You seem very stuck on the idea that the GG has power but isn’t elected. Funny though, I don’t recall you complaining this much when another former Labor man Bob Carr was parachuted into a cushy senate seat, and subsequently made Minister for Foreign Affairs, without ever being elected. Were you as outraged by that? Or does the fact he was a Labor politician like yourself make it ok?

Yeah, nah, probably the fact that that’s how the senate works in the event of a vacancy; the party wins the seat, not the individual, as in the reps.

I understand perfectly well how casual vacancies work. But John’s issue seems to be that someone unelected has power – which is exactly what happened with Bob Carr.

Holden Caulfield 9:05 am 22 Aug 17

Mysteryman said :

An un-democratically appointed representative…

You seem very stuck on the idea that the GG has power but isn’t elected. Funny though, I don’t recall you complaining this much when another former Labor man Bob Carr was parachuted into a cushy senate seat, and subsequently made Minister for Foreign Affairs, without ever being elected. Were you as outraged by that? Or does the fact he was a Labor politician like yourself make it ok?

Yeah, nah, probably the fact that that’s how the senate works in the event of a vacancy; the party wins the seat, not the individual, as in the reps.

Blen_Carmichael 5:46 pm 21 Aug 17

Who needs a Head of State, John asks. Well, who needed self-government I should ask, given the proposal was defeated in not one but two plebiscites, but federal Labor foisted it upon us. Now our glorified town council has been expanded to include 25 members – what were you saying about $400K being a waste, John?

>>But apart from that piece of same sex marriage legislation struck down because the feds reckon that marriage is the purview of the feds and not the states…

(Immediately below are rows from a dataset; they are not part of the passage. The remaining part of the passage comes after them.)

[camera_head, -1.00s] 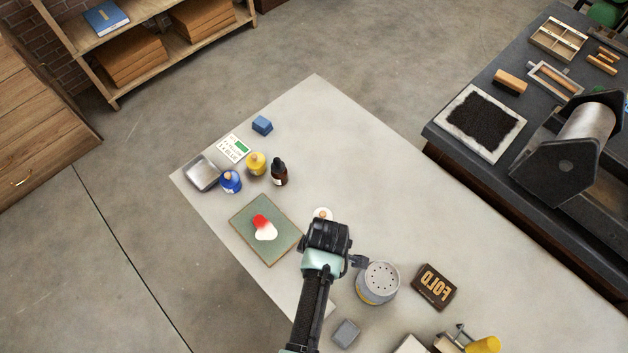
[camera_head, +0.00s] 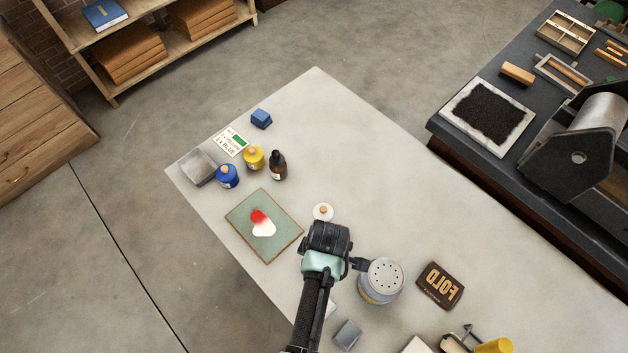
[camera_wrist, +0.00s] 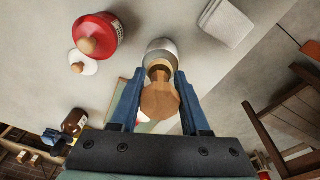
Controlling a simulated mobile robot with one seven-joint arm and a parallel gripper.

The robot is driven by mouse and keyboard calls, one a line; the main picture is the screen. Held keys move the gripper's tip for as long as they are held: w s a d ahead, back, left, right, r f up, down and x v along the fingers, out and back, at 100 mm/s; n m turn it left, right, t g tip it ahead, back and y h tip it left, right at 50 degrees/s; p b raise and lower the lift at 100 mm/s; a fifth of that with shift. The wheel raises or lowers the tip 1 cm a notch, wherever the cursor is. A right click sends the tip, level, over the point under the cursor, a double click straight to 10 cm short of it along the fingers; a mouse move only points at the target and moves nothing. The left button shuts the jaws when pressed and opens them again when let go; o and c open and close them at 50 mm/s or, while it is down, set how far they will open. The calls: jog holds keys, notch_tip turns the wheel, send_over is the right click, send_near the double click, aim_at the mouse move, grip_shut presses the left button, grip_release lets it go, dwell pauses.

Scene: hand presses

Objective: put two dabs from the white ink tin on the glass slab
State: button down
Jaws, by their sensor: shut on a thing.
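The glass slab (camera_head: 283,240) lies left of my gripper and carries a red patch (camera_head: 259,216) and a white patch (camera_head: 264,230) touching each other. My gripper (camera_head: 325,240) is over the table right of the slab. In the wrist view its fingers (camera_wrist: 160,100) are shut on a wooden handle (camera_wrist: 160,98). A pale round tin (camera_wrist: 160,48), apparently the white ink tin, is just beyond the handle; I cannot tell whether the tool's tip is inside it. My arm hides this tin in the head view. A white lid with a wooden knob (camera_head: 322,211) lies on the table.
A red tin (camera_wrist: 97,35) stands beside the lid in the wrist view. Blue tin (camera_head: 228,177), yellow tin (camera_head: 254,158) and dark bottle (camera_head: 278,165) stand beyond the slab. A perforated grey canister (camera_head: 381,281) is close right of my gripper.

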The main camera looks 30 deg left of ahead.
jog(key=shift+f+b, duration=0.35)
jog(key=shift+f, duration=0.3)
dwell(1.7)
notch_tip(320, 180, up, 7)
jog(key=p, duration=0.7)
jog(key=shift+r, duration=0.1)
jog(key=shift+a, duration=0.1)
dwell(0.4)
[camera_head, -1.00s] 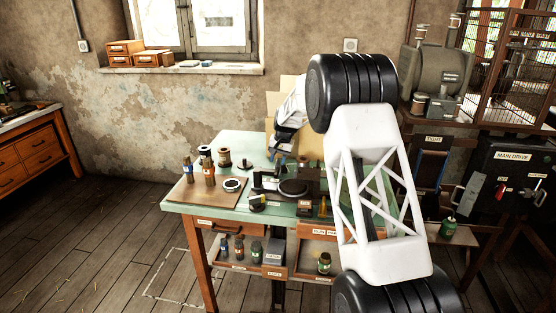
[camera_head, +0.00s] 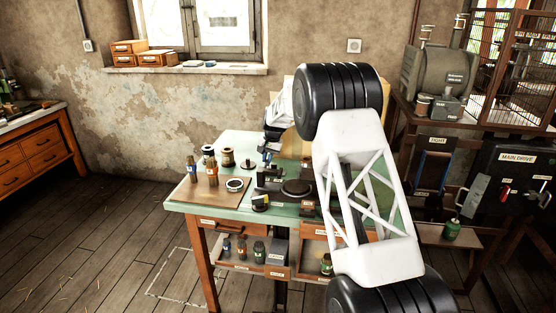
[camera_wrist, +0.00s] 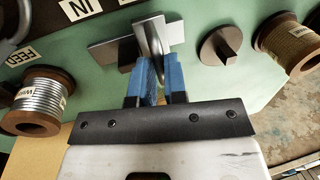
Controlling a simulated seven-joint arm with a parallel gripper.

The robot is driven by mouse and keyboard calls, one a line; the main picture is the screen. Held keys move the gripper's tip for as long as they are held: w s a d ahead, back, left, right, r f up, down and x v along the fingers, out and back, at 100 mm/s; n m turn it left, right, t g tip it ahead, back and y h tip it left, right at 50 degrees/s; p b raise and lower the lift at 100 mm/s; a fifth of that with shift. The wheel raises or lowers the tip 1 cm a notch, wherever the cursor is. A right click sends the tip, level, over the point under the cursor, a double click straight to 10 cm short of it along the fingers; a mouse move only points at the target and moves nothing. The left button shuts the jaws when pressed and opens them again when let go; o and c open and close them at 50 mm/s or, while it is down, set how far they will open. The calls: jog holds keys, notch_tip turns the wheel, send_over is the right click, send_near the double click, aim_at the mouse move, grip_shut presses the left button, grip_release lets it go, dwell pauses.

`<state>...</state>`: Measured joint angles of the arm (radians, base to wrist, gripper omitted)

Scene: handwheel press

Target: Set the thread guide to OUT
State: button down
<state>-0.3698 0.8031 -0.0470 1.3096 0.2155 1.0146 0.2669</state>
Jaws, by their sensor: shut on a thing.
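The thread guide (camera_wrist: 103,52) appears in the wrist view as a grey metal bar with an upright fin, on the green bench top. An IN label (camera_wrist: 78,8) lies beside it, upside down in this view. No OUT label can be read. My gripper (camera_wrist: 161,66) has its blue fingers shut on the upright fin, which rises between and beyond the fingertips. In the head view my gripper (camera_head: 268,153) is small above the back of the bench, and the guide cannot be made out there.
In the wrist view, a silver wire spool (camera_wrist: 38,92) and FEED label (camera_wrist: 20,55) lie left; a dark knob (camera_wrist: 220,46) and brown spool (camera_wrist: 292,46) stand right. The green bench (camera_head: 240,143) also holds bottles and a black round plate (camera_head: 297,188). My arm hides its right side.

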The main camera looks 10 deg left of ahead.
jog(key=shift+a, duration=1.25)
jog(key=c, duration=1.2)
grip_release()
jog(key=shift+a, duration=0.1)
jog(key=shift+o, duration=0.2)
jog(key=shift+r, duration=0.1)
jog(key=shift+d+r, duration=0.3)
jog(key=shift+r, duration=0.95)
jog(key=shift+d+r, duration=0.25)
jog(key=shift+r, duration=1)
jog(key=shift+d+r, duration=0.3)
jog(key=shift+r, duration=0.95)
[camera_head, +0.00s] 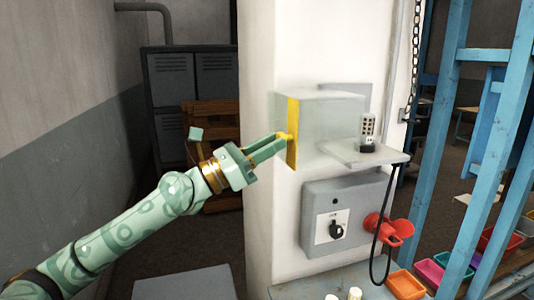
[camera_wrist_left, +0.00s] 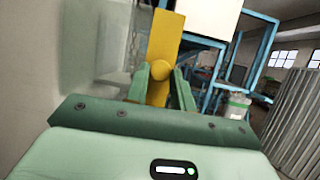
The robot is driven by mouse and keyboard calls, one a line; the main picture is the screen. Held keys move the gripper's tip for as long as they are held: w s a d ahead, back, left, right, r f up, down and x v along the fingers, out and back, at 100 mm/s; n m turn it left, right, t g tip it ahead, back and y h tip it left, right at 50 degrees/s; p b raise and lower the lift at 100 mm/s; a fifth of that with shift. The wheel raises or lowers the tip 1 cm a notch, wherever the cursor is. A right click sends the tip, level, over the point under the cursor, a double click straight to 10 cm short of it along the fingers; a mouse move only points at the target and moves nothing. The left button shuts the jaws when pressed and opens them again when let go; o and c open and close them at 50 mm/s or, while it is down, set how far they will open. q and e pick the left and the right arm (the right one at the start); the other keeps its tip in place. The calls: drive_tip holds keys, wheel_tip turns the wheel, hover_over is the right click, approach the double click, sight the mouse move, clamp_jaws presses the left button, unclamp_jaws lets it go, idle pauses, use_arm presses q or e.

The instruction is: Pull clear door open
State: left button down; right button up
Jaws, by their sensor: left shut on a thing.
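The clear door (camera_head: 330,118) is a see-through panel on the white column, with a yellow strip (camera_head: 292,150) along its left edge. A small round yellow knob (camera_wrist_left: 182,66) sits on that strip, which also shows in the left wrist view (camera_wrist_left: 163,40). My left gripper (camera_head: 282,141) reaches in from the left and is shut on the knob, its two green fingers (camera_wrist_left: 161,78) on either side of it. I cannot tell how far the door stands open. My right gripper is not in view.
Below are a grey switch box (camera_head: 342,213) and a red fitting (camera_head: 388,230) with a black cable. Blue posts (camera_head: 490,140) stand at the right. Coloured bins (camera_head: 407,285) lie low right.

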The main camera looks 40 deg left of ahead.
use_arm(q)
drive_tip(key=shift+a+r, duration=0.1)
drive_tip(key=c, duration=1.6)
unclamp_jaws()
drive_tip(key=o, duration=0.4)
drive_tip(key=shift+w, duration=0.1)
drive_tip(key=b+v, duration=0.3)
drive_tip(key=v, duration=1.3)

Reckon? Reckon? Section 51 (xxi) of the Constitution states:

“The Parliament shall, subject to this Constitution, have power to make laws for the peace, order, and good government of the Commonwealth with respect to marriage.”

Express provision is a bit stronger than reckon. And if a state or territory’s laws concerning a Commonwealth head of power clash with a federal one, you only have to refer to section 109 of the Constitution to see whose legislation is negated to the extent of the inconsistency.

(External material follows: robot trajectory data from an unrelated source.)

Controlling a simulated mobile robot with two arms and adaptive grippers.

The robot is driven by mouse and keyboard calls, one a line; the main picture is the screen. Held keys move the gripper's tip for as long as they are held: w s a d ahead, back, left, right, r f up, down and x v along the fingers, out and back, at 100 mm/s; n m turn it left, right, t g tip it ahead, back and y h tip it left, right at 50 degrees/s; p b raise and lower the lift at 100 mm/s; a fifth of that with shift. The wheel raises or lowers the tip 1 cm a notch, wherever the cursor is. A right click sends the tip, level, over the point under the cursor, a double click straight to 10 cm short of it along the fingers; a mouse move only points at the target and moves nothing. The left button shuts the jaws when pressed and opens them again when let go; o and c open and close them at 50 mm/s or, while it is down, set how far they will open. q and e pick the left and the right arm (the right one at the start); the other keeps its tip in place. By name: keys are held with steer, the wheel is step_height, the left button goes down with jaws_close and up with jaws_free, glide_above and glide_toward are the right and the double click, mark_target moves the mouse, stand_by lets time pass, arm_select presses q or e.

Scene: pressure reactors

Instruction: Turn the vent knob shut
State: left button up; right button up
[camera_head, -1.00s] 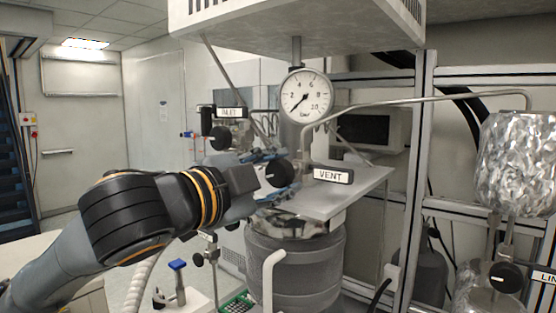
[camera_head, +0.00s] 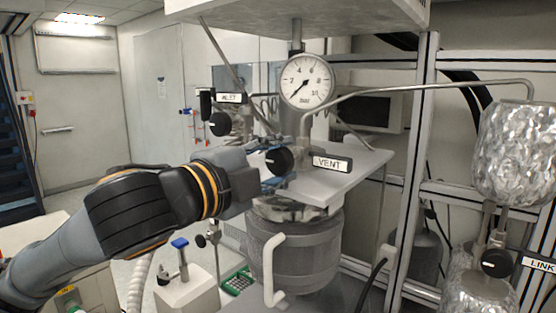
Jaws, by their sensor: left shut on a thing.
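The black vent knob (camera_head: 279,160) sits on the valve just left of the white VENT label (camera_head: 332,163), above the reactor's metal plate. My left gripper (camera_head: 276,163) comes in from the left and is shut on the vent knob, with its blue-grey fingers around the knob. The pressure gauge (camera_head: 307,81) above has its needle pointing to the lower left. The right gripper is not in view.
The INLET label (camera_head: 230,98) and its black knob (camera_head: 220,124) are behind, up and left of my gripper. A thin metal pipe (camera_head: 430,89) runs right to a foil-wrapped vessel (camera_head: 514,153). The grey reactor body (camera_head: 318,245) stands below the plate.

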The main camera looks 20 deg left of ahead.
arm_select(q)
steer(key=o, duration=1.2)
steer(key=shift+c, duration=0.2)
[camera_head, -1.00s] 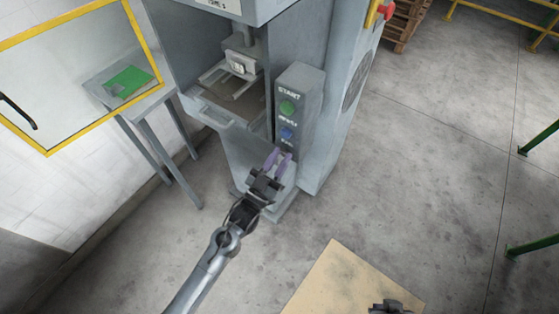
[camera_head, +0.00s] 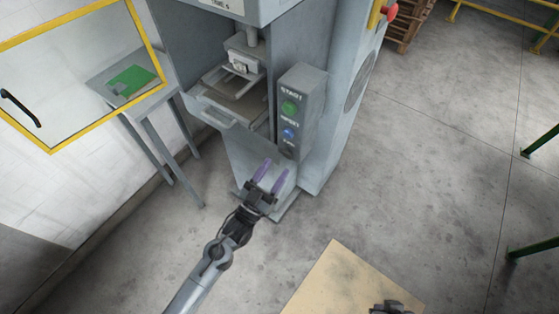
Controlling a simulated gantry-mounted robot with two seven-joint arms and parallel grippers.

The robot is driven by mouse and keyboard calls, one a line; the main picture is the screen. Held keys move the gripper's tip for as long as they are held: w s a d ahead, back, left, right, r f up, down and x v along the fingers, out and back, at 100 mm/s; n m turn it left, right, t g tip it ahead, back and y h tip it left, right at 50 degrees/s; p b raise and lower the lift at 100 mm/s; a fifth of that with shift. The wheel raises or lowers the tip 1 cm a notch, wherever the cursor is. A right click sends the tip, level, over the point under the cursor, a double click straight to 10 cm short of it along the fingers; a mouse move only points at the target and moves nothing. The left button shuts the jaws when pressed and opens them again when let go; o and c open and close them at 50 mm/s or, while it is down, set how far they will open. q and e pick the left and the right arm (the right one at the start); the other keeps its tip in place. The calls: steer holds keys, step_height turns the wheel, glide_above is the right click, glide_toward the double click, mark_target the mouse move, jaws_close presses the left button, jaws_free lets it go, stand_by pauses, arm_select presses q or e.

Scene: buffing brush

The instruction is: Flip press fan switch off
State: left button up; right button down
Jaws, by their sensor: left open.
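The grey press (camera_head: 350,75) stands at the centre with a control box (camera_head: 305,90) on its front. The box carries a green START button (camera_head: 289,107), a blue RESET button (camera_head: 288,133) and, under a blurred label that seems to read FAN, a small dark fan switch (camera_head: 287,152). The switch's position is too small to tell. My left gripper (camera_head: 273,169) is just below the switch in the picture, its two purple fingers apart, empty and pointing up toward the box. My right gripper (camera_head: 390,308) shows only in part at the bottom edge; its fingers cannot be made out.
A yellow-framed clear panel (camera_head: 80,70) with a black handle is at the left. Behind it a grey side table (camera_head: 105,82) holds a green item (camera_head: 131,80). A tan board (camera_head: 345,285) lies on the floor. Open floor is at the right.

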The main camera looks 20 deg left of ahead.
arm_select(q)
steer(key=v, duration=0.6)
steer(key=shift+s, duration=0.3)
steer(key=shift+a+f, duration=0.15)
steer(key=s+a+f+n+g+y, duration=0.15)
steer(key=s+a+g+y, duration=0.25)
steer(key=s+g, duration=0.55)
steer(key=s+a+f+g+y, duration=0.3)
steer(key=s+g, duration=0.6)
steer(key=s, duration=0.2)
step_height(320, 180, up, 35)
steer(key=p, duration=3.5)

Mysteryman 2:56 pm 21 Aug 17

An un-democratically appointed representative…

You seem very stuck on the idea that the GG has power but isn’t elected. Funny though, I don’t recall you complaining this much when another former Labor man Bob Carr was parachuted into a cushy senate seat, and subsequently made Minister for Foreign Affairs, without ever being elected. Were you as outraged by that? Or does the fact he was a Labor politician like yourself make it ok?

Holden Caulfield 10:27 am 21 Aug 17

I’m very much pro-Republican and hadn’t ever thought of dismissing the role of GG altogether.

Presumably, such an approach would require some pretty heavy-handed work on the constitution, which perhaps may be the undoing of an idea worth pursuing.

Good thought piece, though. Thank you.

Philip Howell 9:41 am 21 Aug 17

The republican model which comes closest to abolishing the head of state is the Advancing Democracy proposal at http://www.advancingdemocracy.info. It merges the position of G-G and Speaker while either abolishing Crown powers or transferring them to the House of Representatives.
The result is a head of state whose only role is the impartial management of parliamentary debates.

bikhet 8:50 am 21 Aug 17

What a dog’s breakfast! A curious mix of royalty-bashing, tall-poppy syndrome, republicanism and whinging about the ACT’s relationship with the federal government. JH does, finally, get around to what I think is the real point of the piece – does Australia need someone recognised in the constitution as the head of state?

This is a worthwhile question, even though if we don’t have one de jure we will have one de facto – the head of government.. I don’t have any real opinion on this and would be interested to see the arguments for both sides. The various heads of state of the commonwealth and the states don’t really act as the heads of the executive as in the USA, so that’s wouldn’t be a good argument in favour of one or the other.

As a post script, the claimed lack of scandal in the ACT isn’t due to the lack of a head of state, more the lack of a body with the authority and/or willingness to investigate properly. Bring on an actually independent commission on corruption and see what unfolds.